--- Start of Items ---
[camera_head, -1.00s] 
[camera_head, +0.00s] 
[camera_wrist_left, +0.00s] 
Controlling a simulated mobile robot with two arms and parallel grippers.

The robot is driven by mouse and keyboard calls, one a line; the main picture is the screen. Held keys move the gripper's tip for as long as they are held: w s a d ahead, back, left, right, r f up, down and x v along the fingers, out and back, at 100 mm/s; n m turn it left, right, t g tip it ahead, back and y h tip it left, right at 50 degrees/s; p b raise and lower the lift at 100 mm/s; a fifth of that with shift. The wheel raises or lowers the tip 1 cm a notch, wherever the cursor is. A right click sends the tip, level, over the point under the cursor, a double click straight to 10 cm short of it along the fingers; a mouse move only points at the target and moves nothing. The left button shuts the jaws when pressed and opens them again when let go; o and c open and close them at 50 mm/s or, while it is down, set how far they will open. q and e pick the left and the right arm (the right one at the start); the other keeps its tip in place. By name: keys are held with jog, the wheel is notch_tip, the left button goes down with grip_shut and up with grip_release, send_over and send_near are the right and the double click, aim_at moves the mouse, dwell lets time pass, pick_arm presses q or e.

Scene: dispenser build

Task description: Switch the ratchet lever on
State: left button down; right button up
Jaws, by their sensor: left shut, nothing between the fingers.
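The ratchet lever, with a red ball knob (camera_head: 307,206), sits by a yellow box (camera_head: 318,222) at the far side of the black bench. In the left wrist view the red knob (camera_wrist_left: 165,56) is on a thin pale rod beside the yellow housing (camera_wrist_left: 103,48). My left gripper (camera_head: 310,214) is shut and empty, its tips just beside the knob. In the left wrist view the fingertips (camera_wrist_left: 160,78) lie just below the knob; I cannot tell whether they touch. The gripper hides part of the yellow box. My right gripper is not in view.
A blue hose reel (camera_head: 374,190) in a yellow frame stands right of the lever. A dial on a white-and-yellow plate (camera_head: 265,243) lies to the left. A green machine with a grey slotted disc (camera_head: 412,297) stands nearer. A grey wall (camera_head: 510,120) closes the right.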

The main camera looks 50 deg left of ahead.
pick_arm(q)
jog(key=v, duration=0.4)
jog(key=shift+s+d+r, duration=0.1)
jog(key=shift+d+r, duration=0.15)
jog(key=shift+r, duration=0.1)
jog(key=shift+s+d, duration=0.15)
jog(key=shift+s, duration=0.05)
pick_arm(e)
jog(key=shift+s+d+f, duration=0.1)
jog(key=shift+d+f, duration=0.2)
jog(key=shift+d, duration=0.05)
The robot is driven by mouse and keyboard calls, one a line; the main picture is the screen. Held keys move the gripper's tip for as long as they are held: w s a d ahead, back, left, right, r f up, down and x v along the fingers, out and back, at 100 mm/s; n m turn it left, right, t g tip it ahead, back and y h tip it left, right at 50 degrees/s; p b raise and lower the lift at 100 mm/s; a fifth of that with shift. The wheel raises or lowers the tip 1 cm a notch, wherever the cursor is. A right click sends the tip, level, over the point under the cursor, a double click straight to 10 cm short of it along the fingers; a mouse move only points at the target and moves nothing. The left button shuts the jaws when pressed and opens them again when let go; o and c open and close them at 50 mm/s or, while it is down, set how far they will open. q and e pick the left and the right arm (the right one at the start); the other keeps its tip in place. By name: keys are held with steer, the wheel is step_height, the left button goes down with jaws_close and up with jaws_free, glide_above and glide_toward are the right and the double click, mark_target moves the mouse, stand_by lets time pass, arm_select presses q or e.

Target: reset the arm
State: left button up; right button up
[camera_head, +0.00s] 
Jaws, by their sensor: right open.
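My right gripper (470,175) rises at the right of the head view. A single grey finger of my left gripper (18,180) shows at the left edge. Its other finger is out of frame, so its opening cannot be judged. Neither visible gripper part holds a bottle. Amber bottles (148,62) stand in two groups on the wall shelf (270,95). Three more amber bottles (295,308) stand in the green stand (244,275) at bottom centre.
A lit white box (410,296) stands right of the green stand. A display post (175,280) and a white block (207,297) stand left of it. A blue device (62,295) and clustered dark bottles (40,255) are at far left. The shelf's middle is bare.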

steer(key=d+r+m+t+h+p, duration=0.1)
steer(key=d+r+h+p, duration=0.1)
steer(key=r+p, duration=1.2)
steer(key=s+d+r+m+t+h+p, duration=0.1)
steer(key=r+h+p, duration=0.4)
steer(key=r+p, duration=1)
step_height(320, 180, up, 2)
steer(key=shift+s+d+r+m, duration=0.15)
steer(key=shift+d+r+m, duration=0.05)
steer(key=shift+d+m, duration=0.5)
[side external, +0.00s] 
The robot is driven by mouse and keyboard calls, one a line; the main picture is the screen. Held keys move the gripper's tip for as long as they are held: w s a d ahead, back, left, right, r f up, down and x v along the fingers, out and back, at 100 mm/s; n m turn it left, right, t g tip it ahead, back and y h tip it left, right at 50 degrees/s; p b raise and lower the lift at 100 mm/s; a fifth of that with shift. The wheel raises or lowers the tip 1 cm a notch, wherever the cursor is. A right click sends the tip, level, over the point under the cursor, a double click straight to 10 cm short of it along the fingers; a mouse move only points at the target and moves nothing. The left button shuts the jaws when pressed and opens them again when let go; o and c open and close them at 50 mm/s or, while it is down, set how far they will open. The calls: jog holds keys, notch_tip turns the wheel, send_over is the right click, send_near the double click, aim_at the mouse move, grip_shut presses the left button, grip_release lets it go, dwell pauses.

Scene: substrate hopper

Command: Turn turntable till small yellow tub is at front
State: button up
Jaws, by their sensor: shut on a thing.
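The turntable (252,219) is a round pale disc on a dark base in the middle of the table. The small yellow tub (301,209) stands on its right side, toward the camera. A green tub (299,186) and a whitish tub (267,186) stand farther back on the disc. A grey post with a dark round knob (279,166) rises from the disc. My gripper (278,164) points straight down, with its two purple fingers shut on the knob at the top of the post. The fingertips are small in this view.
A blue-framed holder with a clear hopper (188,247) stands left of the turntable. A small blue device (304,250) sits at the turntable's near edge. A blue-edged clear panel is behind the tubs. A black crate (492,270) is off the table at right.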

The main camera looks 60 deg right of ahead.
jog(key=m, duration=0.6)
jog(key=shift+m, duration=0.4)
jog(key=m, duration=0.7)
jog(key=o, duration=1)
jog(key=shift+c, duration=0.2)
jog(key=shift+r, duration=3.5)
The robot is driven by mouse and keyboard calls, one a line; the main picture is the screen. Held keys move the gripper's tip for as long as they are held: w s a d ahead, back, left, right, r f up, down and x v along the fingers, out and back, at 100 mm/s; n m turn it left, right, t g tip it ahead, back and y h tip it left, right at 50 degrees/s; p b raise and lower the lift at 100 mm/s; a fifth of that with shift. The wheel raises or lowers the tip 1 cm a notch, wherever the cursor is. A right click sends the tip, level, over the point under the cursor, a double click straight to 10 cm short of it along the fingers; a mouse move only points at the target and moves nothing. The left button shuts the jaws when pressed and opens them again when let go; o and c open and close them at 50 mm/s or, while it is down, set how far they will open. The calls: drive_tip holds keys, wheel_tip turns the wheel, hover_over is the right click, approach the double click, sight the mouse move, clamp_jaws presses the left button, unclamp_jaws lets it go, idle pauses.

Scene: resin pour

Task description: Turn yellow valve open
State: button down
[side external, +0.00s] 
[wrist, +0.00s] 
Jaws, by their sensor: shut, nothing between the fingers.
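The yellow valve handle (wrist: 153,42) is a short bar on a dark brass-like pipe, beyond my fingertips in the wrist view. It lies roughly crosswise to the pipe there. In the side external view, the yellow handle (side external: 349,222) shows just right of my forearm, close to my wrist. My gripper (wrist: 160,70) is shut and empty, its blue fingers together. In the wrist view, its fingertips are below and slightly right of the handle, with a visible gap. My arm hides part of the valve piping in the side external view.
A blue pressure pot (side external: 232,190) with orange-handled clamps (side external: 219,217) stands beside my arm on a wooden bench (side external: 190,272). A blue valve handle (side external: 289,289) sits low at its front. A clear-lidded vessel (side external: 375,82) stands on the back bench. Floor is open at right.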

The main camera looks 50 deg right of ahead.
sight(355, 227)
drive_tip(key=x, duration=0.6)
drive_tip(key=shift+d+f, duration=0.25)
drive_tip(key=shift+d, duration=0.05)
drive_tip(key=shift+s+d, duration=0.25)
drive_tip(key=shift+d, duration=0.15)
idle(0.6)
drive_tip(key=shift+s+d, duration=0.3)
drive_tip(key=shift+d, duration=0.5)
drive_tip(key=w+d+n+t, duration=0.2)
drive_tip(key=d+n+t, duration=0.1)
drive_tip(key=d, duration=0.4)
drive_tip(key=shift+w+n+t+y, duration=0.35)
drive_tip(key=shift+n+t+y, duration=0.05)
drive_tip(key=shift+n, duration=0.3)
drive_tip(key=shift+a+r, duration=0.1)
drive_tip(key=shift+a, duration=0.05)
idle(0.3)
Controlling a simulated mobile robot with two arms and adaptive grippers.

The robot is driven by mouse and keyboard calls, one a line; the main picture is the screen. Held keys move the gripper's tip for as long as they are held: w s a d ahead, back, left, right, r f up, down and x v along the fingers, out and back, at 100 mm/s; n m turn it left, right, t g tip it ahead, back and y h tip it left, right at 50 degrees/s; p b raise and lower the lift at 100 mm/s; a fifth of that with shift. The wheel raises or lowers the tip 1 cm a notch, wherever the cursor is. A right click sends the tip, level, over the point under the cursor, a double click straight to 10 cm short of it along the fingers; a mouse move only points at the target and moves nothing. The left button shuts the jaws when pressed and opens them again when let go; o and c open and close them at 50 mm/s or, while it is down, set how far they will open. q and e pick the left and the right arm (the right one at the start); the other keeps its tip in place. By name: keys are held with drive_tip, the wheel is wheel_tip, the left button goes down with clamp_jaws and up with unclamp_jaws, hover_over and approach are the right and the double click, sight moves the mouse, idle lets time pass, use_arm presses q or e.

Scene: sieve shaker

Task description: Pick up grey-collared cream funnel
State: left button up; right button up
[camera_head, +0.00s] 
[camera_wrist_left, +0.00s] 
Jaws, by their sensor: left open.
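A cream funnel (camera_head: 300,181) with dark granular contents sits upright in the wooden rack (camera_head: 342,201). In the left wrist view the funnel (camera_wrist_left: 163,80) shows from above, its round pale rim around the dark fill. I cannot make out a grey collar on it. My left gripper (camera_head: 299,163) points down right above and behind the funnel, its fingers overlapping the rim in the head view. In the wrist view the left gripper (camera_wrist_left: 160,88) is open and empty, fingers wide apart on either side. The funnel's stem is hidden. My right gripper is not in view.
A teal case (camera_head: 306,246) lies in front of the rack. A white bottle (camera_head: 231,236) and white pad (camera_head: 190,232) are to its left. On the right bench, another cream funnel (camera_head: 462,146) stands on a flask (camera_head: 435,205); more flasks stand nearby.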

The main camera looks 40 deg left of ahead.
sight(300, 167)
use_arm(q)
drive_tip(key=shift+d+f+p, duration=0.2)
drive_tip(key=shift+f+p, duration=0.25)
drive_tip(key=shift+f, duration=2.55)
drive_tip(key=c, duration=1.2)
--- End of Items ---
## Work instructions
Take each line containing the string "State" and copy it out.

## Output of the exercise
State: left button down; right button up
State: left button up; right button up
State: button up
State: button down
State: left button up; right button up

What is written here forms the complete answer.